India’s Tech Boom Sparks Recruitment Rush

Author: 
Narayanan Madhavan, Reuters
Publication Date: 
Thu, 2005-07-28 03:00

BANGALORE, 28 July 2005 — On a hot summer weekend in India’s technology capital, 28,000 young graduates converge on a suburban indoor stadium and create a stampede for jobs in the exploding software and business service industries. A large board advertising Cognizant Technology Solutions Corp. falls to the floor with a thud, jostled by a crowd of graduates clutching their resumes in search of a big break with the NASDAQ-listed company.

Cognizant was among 24 companies taking part in a job fair organized by The Hindu newspaper last month. About 100 of its executives sifted through resumes, interviewing candidates for quick selection and offering jobs to 150 people. “It is like speed dating,” said Gautam Sinha, managing director of recruitment firm TVA Infotech.

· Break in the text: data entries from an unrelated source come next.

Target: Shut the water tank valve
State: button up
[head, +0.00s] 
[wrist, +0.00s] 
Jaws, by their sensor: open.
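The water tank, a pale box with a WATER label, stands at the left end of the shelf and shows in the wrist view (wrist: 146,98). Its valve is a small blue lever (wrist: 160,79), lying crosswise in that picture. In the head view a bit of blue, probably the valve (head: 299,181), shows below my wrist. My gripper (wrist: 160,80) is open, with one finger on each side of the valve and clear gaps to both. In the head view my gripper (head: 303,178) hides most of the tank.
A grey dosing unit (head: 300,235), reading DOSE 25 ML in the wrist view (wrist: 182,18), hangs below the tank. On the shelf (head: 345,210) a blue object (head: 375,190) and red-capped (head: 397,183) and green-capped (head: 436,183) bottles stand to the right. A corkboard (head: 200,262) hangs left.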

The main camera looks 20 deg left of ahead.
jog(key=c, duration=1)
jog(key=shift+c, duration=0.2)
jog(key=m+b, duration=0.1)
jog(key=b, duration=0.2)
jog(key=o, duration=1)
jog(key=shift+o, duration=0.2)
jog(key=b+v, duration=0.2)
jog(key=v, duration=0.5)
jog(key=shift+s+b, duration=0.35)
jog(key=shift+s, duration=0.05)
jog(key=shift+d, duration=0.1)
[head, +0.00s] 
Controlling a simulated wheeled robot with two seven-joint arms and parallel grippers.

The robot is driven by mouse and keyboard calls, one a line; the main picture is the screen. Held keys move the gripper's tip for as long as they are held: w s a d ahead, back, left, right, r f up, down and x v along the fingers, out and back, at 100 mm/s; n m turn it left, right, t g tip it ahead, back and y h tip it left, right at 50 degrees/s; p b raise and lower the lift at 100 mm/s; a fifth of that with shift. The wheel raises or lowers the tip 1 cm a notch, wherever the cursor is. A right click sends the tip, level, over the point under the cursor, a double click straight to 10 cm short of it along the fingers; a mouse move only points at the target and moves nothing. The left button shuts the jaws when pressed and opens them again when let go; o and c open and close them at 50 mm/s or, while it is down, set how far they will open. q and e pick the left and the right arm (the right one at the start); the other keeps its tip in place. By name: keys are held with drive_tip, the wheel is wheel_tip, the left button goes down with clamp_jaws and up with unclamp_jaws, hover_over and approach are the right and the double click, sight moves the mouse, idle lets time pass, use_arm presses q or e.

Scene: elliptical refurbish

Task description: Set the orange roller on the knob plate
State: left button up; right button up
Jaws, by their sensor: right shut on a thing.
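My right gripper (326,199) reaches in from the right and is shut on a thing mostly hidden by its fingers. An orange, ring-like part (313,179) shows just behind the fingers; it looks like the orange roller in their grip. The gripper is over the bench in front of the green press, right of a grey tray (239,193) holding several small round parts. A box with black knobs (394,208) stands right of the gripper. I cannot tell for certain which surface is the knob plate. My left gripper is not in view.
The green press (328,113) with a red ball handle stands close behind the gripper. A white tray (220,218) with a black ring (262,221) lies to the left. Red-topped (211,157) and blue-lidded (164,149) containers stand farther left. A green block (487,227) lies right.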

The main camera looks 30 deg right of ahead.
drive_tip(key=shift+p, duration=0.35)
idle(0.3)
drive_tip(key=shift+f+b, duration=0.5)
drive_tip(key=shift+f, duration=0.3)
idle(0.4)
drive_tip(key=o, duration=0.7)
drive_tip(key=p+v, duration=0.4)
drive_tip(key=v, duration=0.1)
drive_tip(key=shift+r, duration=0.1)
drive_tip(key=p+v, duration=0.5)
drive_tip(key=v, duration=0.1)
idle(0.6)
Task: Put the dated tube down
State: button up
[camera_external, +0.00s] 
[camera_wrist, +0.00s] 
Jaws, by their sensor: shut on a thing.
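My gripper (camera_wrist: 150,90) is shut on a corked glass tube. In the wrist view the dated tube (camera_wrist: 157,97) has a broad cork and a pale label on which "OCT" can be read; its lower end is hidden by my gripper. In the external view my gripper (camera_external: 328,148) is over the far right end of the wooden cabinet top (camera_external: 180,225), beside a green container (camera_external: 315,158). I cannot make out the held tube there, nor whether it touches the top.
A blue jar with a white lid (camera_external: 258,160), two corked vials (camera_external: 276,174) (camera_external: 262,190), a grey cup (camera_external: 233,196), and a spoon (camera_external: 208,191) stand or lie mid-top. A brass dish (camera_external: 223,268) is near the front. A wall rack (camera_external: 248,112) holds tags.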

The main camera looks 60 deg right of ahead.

“Speed is becoming critical because resumes are perishable, like fruit and vegetables,” he said. “If you sit on them, they start to stink.” Popular weekend job fairs enable companies and headhunters quickly to hire young workers, often with little or no experience, to fill tens of thousands of vacancies created by India’s outsourcing boom. India’s software and business service industries, from computer coding and call centers to accounting, equity research and engineering design, are expected to grow 32 percent in the year to March 2006 from $17.2 billion last year. Similar growth will follow in these industries’ English-speaking workforce of 1 million.

Industry officials say services like retail and telecoms will create two million jobs in India in the next two years. At the job fairs, many of these positions will be offered on-the-spot, subject only to reference checks.

“The entire process is done here,” said Kalyan Mohan, vice president of Cognizant, which had 45 interview panels grilling youngsters who had earlier taken a written test in the stadium. “We are able to recruit without intermediaries and the fair is important for branding as an employer,” Mohan said.

As more new graduates are hired, more experienced managers are required to supervise them. Sinha’s TVA Infotech runs “Aspire Lounge,” which lays on discreet weekend sessions in plush hotels that allow mid-level managers to find new employers away from the job fair queues. Companies are segregated on different floors to maintain secrecy.

“The best part is to be able to meet, on a weekend, more companies with a career counselor,” said a manager selected by Accenture Ltd., who asked not to be identified. “The response time is fast and presentations help you avoid going through Web sites to know about employers,” he said. “It was cozy, nice and comfortable.” Hewlett-Packard Co., Computer Associates International Inc. and Wipro Ltd. are some of the firms that make use of such lounges, Sinha said. He said his company was planning a “Platinum” model for more senior managers, who would be taken by recruiters for expenses-paid family holidays.

Demand for workers to fill temporary jobs in India’s 60 million-strong telecom services industry is also huge, with large numbers often needed at short notice for expansion or marketing campaigns.